-- start of AVAILABLE DATA --

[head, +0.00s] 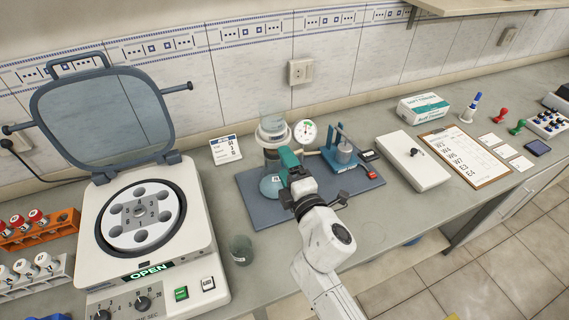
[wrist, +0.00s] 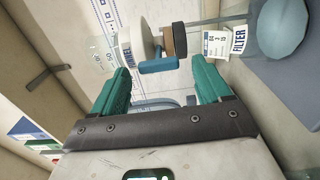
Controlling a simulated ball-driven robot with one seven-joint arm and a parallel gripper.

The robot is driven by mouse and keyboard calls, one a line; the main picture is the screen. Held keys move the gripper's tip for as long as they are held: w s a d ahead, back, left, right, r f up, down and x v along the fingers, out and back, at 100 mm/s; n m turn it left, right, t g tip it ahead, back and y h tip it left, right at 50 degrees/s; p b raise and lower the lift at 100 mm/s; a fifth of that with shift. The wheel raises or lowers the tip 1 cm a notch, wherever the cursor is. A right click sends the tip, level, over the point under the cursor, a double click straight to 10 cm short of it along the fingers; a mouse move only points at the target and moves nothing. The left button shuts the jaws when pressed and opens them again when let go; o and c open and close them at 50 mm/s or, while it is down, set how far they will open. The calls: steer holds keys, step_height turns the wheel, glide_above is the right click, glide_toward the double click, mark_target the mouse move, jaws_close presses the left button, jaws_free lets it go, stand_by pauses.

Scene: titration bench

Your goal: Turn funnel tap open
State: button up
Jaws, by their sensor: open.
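The filter funnel (head: 272,130) stands upright above a flask (head: 270,187) with blue contents on a dark mat. In the wrist view the funnel's clear glass (wrist: 100,48) lies sideways at the upper left, and the flask (wrist: 280,25) is at the upper right. The blue tap handle (wrist: 158,66) sits beside a white and brown fitting (wrist: 174,40). My gripper (wrist: 161,72) is open, its teal fingers on either side of the handle in the picture. I see no contact. In the head view my gripper (head: 288,160) is right of the flask and hides the tap.
A gauge (head: 304,131) and a blue press-like stand (head: 342,150) are close on the right of the funnel. An open centrifuge (head: 205,260) is on the left. A small glass beaker (head: 241,250) stands in front. A white balance (head: 415,165) is further right.

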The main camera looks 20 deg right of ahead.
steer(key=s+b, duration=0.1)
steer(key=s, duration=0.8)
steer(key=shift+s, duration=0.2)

-- end of AVAILABLE DATA --

* _PROBLEM STATEMENT_:
Locate the line that contains "Scene: titration bench". Repeat it and every line after it, up to and including the final line, exactly.

* _ANSWER TO THE EXERCISE_:
Scene: titration bench

Your goal: Turn funnel tap open
State: button up
Jaws, by their sensor: open.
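The filter funnel (head: 272,130) stands upright above a flask (head: 270,187) with blue contents on a dark mat. In the wrist view the funnel's clear glass (wrist: 100,48) lies sideways at the upper left, and the flask (wrist: 280,25) is at the upper right. The blue tap handle (wrist: 158,66) sits beside a white and brown fitting (wrist: 174,40). My gripper (wrist: 161,72) is open, its teal fingers on either side of the handle in the picture. I see no contact. In the head view my gripper (head: 288,160) is right of the flask and hides the tap.
A gauge (head: 304,131) and a blue press-like stand (head: 342,150) are close on the right of the funnel. An open centrifuge (head: 205,260) is on the left. A small glass beaker (head: 241,250) stands in front. A white balance (head: 415,165) is further right.

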The main camera looks 20 deg right of ahead.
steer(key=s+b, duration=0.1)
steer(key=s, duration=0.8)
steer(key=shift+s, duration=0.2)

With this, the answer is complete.